**Your goal**. Start at the line where "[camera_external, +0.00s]" appears and end at the line where "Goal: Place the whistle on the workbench" appears; repeat those lines exactly, both ends included, leaving pictures behind.

**Dataset extract**.
=====

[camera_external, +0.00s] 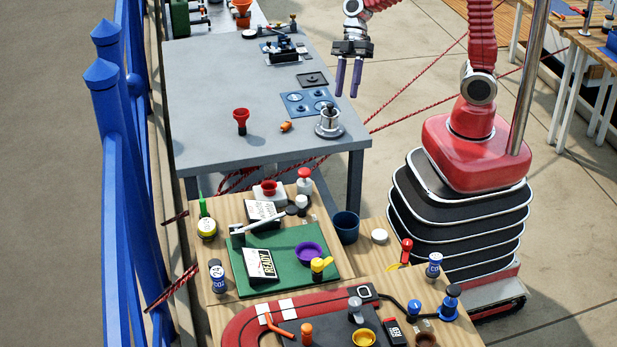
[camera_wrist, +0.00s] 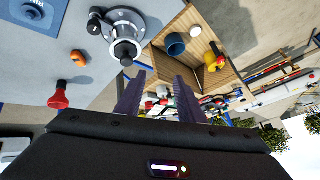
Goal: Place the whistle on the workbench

=====

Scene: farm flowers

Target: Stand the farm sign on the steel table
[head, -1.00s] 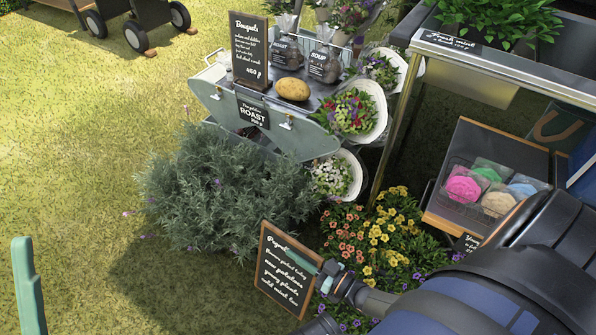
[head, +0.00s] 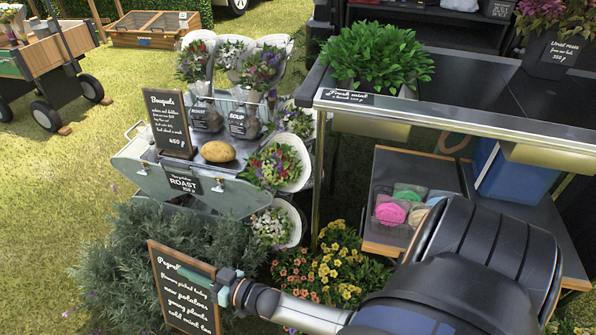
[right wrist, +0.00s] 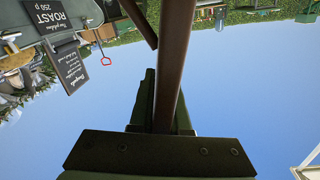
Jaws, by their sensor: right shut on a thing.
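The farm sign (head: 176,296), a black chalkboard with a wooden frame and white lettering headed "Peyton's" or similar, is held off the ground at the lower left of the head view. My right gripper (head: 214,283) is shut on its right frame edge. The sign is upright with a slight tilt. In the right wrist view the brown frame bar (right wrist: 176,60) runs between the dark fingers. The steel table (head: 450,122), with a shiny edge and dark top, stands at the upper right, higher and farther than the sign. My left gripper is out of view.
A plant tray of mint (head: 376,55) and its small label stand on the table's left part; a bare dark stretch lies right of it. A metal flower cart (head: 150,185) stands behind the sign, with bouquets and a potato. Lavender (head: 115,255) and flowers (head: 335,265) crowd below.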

=====

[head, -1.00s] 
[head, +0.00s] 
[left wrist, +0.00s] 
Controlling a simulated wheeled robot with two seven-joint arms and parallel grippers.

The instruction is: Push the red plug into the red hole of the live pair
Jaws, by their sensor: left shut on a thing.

=====

**Result of the task**.
[camera_external, +0.00s] 
[camera_wrist, +0.00s] 
Goal: Place the whistle on the workbench

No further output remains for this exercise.